● Problem to solve
Single out each line with the word "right" and copy it.

● Dataset section

— BEGIN —

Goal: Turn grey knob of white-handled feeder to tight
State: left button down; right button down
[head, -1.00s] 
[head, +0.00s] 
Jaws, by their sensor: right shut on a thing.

— END —

● Exercise output
State: left button down; right button down
Jaws, by their sensor: right shut on a thing.

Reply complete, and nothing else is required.